→ What to work on
Quote, without change, all of the lines that follow.

→ Data block

----

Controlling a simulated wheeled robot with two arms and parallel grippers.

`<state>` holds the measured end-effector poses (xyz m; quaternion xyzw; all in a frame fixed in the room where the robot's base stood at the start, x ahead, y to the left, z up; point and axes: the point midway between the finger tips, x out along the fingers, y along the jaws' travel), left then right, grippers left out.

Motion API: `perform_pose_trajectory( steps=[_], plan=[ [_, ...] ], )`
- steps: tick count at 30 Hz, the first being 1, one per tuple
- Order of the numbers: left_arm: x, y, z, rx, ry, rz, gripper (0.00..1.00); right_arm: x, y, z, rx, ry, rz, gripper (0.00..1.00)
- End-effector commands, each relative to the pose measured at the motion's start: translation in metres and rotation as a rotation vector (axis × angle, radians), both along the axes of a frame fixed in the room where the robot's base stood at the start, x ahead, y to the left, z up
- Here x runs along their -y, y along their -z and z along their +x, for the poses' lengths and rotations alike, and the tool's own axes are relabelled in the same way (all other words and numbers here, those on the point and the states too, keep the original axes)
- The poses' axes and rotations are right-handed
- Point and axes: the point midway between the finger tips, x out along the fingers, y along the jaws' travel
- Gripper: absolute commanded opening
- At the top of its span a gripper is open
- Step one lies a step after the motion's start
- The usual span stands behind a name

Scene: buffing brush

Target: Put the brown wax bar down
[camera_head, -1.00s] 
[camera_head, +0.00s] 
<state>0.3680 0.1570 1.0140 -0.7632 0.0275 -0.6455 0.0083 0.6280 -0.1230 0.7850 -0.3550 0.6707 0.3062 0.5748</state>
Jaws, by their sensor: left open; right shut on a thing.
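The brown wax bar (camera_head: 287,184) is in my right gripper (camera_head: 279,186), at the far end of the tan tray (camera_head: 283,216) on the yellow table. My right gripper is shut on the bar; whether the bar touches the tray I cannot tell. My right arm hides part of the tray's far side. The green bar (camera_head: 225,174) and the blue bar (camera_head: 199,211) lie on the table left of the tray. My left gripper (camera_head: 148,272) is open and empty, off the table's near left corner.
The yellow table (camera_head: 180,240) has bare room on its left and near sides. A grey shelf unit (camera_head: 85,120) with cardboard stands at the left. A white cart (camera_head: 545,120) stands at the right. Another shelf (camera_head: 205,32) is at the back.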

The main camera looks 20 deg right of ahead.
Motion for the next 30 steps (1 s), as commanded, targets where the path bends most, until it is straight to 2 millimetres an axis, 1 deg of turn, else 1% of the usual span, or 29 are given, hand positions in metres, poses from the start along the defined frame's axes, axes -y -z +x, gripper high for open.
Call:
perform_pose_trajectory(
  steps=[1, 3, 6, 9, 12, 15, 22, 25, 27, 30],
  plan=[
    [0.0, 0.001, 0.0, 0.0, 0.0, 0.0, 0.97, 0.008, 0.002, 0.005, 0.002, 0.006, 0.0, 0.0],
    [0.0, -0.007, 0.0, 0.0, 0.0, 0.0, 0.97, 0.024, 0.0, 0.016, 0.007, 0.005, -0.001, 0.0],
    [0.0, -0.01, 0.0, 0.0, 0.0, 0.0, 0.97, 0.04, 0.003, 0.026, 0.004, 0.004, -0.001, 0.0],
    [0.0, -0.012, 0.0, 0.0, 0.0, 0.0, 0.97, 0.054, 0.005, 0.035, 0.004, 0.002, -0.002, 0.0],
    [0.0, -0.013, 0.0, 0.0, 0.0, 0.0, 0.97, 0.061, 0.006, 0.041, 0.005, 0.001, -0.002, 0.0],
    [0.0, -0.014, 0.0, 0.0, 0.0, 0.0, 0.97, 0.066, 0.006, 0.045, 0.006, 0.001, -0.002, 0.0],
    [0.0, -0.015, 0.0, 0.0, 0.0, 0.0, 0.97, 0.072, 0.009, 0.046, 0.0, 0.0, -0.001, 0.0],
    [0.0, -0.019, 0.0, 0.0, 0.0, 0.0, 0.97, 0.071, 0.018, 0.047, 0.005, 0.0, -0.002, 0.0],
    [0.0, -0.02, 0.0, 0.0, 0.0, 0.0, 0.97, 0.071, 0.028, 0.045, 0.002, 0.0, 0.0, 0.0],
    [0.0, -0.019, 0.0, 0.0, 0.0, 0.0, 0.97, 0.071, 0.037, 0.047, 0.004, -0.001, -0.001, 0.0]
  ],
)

----

→ Task result
Controlling a simulated wheeled robot with two arms and parallel grippers.

`<state>` holds the measured end-effector poses (xyz m; quaternion xyzw; all in a frame fixed in the room where the robot's base stood at the start, x ahead, y to the left, z up; point and axes: the point midway between the finger tips, x out along the fingers, y along the jaws' travel), left then right, grippers left out.

Motion API: `perform_pose_trajectory( steps=[_], plan=[ [_, ...] ], )`
- steps: tick count at 30 Hz, the first being 1, one per tuple
- Order of the numbers: left_arm: x, y, z, rx, ry, rz, gripper (0.00..1.00); right_arm: x, y, z, rx, ry, rz, gripper (0.00..1.00)
- End-effector commands, each relative to the pose measured at the motion's start: translation in metres and rotation as a rotation vector (axis × angle, radians), both along the axes of a frame fixed in the room where the robot's base stood at the start, x ahead, y to the left, z up
- Here x runs along their -y, y along their -z and z along their +x, for the poses' lengths and rotations alike, and the tool's own axes are relabelled in the same way (all other words and numbers here, those on the point and the states too, keep the original axes)
- The poses' axes and rotations are right-handed
- Point and axes: the point midway between the finger tips, x out along the fingers, y along the jaws' travel
- Gripper: absolute commanded opening
- At the top of its span a gripper is open
- Step one lies a step after the motion's start
- The usual span stands behind a name

Scene: buffing brush

Target: Put the brown wax bar down
[camera_head, -1.00s] 
[camera_head, +0.00s] 
<state>0.3680 0.1570 1.0140 -0.7632 0.0275 -0.6455 0.0083 0.6280 -0.1230 0.7850 -0.3550 0.6707 0.3062 0.5748</state>
Jaws, by their sensor: left open; right shut on a thing.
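The brown wax bar (camera_head: 287,184) is in my right gripper (camera_head: 279,186), at the far end of the tan tray (camera_head: 283,216) on the yellow table. My right gripper is shut on the bar; whether the bar touches the tray I cannot tell. My right arm hides part of the tray's far side. The green bar (camera_head: 225,174) and the blue bar (camera_head: 199,211) lie on the table left of the tray. My left gripper (camera_head: 148,272) is open and empty, off the table's near left corner.
The yellow table (camera_head: 180,240) has bare room on its left and near sides. A grey shelf unit (camera_head: 85,120) with cardboard stands at the left. A white cart (camera_head: 545,120) stands at the right. Another shelf (camera_head: 205,32) is at the back.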

The main camera looks 20 deg right of ahead.
Motion for the next 30 steps (1 s), as commanded, targets where the path bends most, until it is straight to 2 millimetres an axis, 1 deg of turn, else 1% of the usual span, or 29 are given, hand positions in metres, poses from the start along the defined frame's axes, axes -y -z +x, gripper high for open.
Call:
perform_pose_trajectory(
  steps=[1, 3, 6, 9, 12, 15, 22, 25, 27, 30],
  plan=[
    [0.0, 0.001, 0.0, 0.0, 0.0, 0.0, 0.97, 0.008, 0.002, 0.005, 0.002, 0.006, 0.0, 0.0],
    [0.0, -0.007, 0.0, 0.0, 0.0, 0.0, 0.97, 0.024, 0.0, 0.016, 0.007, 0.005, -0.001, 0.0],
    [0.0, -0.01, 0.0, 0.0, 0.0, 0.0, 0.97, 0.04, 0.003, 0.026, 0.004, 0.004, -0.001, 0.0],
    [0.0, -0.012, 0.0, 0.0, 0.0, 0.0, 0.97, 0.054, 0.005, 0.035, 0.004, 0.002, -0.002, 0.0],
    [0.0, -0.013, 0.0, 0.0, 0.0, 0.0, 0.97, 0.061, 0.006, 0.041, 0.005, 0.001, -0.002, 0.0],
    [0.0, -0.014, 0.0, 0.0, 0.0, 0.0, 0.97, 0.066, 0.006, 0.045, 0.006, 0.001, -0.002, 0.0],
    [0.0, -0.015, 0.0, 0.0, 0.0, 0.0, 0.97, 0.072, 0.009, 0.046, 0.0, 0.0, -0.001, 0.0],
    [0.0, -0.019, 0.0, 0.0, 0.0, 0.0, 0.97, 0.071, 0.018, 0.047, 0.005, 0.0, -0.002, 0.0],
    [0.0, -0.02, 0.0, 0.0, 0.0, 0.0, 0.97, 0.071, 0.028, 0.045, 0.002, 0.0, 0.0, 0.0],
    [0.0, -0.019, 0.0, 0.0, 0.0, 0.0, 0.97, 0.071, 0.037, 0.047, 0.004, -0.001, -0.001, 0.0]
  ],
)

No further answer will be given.